Cars, transit and externalities

So where does that leave us with transit subsidies and car taxes? Well, the reality is that cars have plenty of externalities. There is pollution, accidents, congestion, free parking, etc... Only some of which are internalized as costs. Yes, I did say free parking, which is put into real estate costs and into operating expenses, plus surface parking increases distances people have to travel, especially pedestrians and transit users. If congestion is an uncontroversial externality as it increases travel time for other drivers, why shouldn't the effect of surface parking lots on travel time for pedestrians, transit users and other car drivers be considered an externality?

Transit on the other hand has much less externalities. Per person, the congestion effect of transit is negligible compared to cars. Transit is much safer too, with estimates of accidents being 10 to 15 times less likely per person-mile than cars. In terms of pollution, it depends if transit is fueled by electricity or diesel. Diesel buses often don't consume much less oil than cars do per passenger, because they have to frequently stop, much more than cars, and they have dead miles. Diesel buses are also responsible for fumes in places they travel in. Electric transit on the other hand is much cleaner, at least where they're traveling.

Anyway, the point is, cars have plenty more of externalities than transit. This provides the justification for transit subsidies if we prove unwilling to increase taxes and fees on cars. Every person that takes transit instead of taking a car saves money to the rest of society: it reduces congestion and reduces the need for parking.

Quantifying it a bit

Some could say: "sure, transit may deserve some subsidies because of externalities, but 70-75% of subsidies?"

Well, let's see if we can quantify things a bit.

  • Parking
Even parking in suburbs has been estimated to cost more than 850$ annually (source). That means that someone with a free parking spot at his workplace receives the equivalent of nearly 3,50$ in subsidy per day (or causes an external cost of 3,50$). That's the equivalent of a 1,75$ subsidy per trip. In comparison, in Montréal, the transit subsidy per trip is of 1,50$. It's the same in Calgary, each transit trip receives a 1,50$ subsidy. In New York, it's 1,00$. In Toronto, it's 0,78$. In most decently sized American cities like Boston, Chicago and Philadelphia, it's around 2,00$. 

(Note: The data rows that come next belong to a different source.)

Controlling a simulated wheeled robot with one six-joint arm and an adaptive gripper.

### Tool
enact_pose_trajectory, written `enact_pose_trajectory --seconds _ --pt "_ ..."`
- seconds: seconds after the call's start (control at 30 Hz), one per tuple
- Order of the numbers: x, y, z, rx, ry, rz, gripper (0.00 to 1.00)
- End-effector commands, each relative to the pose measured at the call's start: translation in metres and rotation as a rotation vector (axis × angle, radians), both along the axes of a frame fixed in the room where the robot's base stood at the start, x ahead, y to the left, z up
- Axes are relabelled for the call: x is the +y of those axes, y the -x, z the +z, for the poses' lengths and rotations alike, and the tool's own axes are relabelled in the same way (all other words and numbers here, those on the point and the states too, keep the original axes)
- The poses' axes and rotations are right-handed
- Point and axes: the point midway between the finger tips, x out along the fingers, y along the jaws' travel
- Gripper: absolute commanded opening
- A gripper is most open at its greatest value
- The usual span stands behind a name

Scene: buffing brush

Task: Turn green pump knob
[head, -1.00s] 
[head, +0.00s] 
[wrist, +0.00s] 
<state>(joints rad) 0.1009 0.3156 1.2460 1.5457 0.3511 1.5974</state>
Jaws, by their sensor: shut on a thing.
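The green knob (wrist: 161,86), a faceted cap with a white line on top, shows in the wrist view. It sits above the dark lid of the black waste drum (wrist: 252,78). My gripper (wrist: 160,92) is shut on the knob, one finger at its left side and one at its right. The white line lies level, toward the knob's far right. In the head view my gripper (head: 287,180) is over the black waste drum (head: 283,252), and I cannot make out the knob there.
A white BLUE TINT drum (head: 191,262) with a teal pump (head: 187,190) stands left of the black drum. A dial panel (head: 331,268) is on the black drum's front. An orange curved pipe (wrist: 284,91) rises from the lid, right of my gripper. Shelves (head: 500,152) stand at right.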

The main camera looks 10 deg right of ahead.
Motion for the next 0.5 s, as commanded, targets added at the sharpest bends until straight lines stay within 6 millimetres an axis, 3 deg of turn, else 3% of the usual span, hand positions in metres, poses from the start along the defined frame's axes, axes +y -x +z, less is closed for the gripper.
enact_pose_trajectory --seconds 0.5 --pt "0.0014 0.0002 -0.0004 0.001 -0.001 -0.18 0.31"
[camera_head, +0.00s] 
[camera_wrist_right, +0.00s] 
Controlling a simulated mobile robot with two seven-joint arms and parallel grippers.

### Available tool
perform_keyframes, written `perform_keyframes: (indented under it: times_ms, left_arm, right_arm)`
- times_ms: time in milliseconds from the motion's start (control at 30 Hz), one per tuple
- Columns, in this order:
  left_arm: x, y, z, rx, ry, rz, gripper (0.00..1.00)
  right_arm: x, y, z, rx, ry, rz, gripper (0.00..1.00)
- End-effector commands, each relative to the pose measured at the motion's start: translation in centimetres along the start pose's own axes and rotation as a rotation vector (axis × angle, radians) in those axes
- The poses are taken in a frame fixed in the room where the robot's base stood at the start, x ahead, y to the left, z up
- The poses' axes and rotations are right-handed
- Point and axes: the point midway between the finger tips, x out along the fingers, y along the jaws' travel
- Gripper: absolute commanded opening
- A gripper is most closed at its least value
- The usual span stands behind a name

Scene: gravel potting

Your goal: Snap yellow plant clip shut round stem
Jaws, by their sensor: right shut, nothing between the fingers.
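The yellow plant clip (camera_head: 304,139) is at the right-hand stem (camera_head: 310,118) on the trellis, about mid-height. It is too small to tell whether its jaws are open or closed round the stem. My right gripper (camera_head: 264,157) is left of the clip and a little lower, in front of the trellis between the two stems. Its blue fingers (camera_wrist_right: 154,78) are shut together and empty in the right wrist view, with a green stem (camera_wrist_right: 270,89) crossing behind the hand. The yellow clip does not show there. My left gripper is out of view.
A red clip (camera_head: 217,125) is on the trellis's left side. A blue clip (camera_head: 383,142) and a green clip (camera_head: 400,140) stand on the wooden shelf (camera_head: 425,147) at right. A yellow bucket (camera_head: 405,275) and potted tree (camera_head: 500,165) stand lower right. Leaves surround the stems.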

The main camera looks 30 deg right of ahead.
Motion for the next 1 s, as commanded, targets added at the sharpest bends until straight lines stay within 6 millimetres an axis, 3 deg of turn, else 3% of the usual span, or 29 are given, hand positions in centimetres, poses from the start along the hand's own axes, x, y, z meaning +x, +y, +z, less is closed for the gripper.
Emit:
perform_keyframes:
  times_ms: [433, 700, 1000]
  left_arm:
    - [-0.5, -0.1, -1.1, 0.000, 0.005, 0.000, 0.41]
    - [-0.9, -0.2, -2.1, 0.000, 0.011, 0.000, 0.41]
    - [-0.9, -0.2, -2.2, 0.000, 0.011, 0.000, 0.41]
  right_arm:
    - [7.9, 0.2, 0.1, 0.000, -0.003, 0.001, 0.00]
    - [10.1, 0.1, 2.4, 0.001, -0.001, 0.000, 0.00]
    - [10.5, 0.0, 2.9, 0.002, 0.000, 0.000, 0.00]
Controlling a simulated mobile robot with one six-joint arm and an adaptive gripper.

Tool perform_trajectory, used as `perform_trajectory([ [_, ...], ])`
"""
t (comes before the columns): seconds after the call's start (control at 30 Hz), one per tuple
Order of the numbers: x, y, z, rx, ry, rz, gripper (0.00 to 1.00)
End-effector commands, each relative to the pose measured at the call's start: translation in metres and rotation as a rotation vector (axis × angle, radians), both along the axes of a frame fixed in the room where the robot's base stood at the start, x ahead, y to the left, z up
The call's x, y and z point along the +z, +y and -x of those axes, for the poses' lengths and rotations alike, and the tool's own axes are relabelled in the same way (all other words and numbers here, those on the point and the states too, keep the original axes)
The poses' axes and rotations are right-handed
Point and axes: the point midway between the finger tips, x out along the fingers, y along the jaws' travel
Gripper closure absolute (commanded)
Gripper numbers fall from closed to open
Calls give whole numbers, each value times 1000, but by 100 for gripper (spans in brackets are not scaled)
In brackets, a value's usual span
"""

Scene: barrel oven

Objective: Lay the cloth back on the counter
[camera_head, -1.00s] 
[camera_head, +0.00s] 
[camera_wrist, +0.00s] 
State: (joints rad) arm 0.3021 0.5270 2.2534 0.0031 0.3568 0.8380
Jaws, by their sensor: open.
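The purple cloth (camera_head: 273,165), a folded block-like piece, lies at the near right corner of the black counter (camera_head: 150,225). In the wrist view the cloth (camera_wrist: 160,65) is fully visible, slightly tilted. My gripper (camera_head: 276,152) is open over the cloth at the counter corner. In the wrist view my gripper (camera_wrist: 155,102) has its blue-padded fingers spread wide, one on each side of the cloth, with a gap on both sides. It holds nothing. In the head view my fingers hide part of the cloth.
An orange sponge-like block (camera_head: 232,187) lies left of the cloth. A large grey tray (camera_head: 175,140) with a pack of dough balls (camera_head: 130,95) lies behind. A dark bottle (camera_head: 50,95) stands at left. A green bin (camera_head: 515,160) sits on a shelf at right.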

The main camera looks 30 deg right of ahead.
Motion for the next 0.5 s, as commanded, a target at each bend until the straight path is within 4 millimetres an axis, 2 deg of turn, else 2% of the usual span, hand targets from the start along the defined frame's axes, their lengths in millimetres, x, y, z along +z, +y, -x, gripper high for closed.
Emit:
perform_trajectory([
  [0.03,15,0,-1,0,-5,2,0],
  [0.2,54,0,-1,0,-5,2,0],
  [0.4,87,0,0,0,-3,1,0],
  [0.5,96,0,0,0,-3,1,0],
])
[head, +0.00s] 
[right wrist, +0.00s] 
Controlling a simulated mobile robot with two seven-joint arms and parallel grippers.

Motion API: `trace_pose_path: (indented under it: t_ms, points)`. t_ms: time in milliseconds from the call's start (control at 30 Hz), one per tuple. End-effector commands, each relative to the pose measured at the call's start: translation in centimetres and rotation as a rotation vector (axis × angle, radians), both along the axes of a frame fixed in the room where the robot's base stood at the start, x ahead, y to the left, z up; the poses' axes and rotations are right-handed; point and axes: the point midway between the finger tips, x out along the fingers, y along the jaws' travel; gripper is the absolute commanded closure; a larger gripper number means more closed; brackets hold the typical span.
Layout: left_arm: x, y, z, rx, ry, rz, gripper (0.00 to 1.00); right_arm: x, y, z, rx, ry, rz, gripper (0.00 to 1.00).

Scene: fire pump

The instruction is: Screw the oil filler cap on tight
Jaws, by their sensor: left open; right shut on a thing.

Still, the commute isn't the only type of trip. Let's take another approach to estimate the parking subsidy per trip for cars. According to certain estimates, there are about 800 million parking spots in the United States, and maybe about 250 million cars, for a ratio of about 3 parking spots per car. One of these is residential, paid for by the car owner, so that's 2 parking spots that are generally provided for free. At 850$ per spot, that's the equivalent of 1 700$ per year per car. Assuming that each car travels on average 3,8 times a day (source, and that's a high number, going by the AMT trip survey, there are about 2,2 to 2,4 car driver trips happening each day for every car), then that gives about 1 400 trips each year. On average, each trip by car therefore receives a 1,20$ free parking subsidy.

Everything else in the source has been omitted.